La réaction du pape fut positive et étonnamment rapide. À peine deux jours plus tard, le 13 mars, Jean XXIII communiqua au card. Bea son accord de principe et son désir d’en discuter certains détails, ce qui eut lieu au cours d’une audience privée accordée le jour même. Lors de l’entretien, le pape dit à Bea qu’il le nommerait président de la nouvelle commission. Le lendemain, Jean XXIII notait sur la lettre du card. Bea du 11 mars : « Renseignements pris auprès du card. secrétaire d’État et du card. Bea (12 et 13 mars). Que l’on fasse comme il est proposé. Que le card. Bea soit le président de la Comm[ission] Pont[ificale] proposée : répondez et accordez-vous avec l’évêque de Paderborn. Préparez tout, mais quant à la publication officielle, que l’on attende après Pâques, en s’alignant sur les autres Commissions qui seront nommées pour les différents sujets du Concile. Ita. Die XIV martii 1960. Moi.XXIII» (note de Jean XXIII rapportée dans Jean XXIII, Lettres 1958-1963, sous la direction de Loris Capovilla, Rome 1978, pp. 495-496).

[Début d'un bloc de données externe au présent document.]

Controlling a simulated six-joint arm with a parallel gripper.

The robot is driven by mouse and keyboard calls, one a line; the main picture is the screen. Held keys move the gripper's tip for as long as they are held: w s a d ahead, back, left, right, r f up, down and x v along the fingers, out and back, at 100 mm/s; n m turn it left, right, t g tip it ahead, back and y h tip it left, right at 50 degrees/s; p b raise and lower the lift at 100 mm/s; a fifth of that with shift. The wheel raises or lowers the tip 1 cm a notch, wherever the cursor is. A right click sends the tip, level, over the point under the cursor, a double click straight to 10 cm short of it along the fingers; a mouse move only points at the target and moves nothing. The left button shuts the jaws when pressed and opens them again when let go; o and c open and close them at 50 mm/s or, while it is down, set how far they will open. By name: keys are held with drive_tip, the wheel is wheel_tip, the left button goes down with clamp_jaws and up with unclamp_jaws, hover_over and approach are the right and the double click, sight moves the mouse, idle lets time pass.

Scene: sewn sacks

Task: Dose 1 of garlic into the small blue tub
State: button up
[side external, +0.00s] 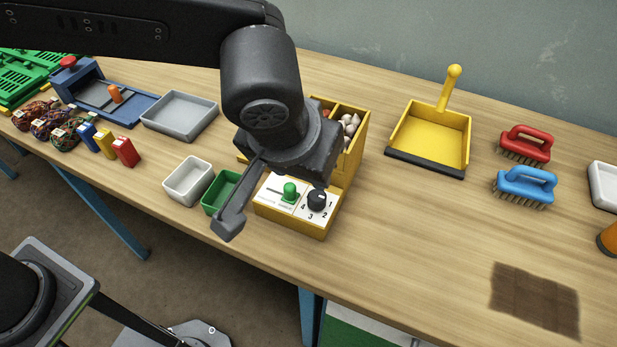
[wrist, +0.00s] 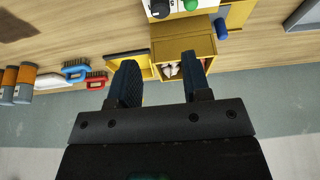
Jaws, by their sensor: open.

D’après un témoignage du card. Bea, nous savons que quelques semaines plus tard, après une séance de la Sacrée Congrégation des Rites, en présence du pape, celui-ci appela le card. Bea pour lui dire que le nouvel organe, au lieu de « commission », devrait plutôt s’appeler « secrétariat », en sorte qu’il puisse évoluer plus librement sur ce terrain assez nouveau et insolite qui lui était confié.
Le 30 mai 1960, après le Consistoire semi-public pour la canonisation du bienheureux Giovanni de Ribera, le pape réunit les cardinaux dans la bibliothèque privée pour les encourager à propos de l’imminente publication des commissions préparatoires du concile. Il mentionna également l’institution de « quelques Secrétariats », en premier lieu de celui pour l’union des chrétiens, ajoutant qu’il estimait que le cardinal Bea guiderait certainement bien ce nouvel organisme. Ce fut le seul nom mentionné de tout le discours et, par ailleurs, omis dans le texte officiel publié. Le pape l’avait ajouté spontanément. Ce fut ainsi que, par le motu proprio Superno Dei Nutu, publié le 5 juin 1960, en la fête de la Pentecôte, fut institué un Secrétariat ad unitatem Christianorum fovendam. Le lendemain, le 6 juin, les présidents des Commissions et du Secrétariat furent nommés.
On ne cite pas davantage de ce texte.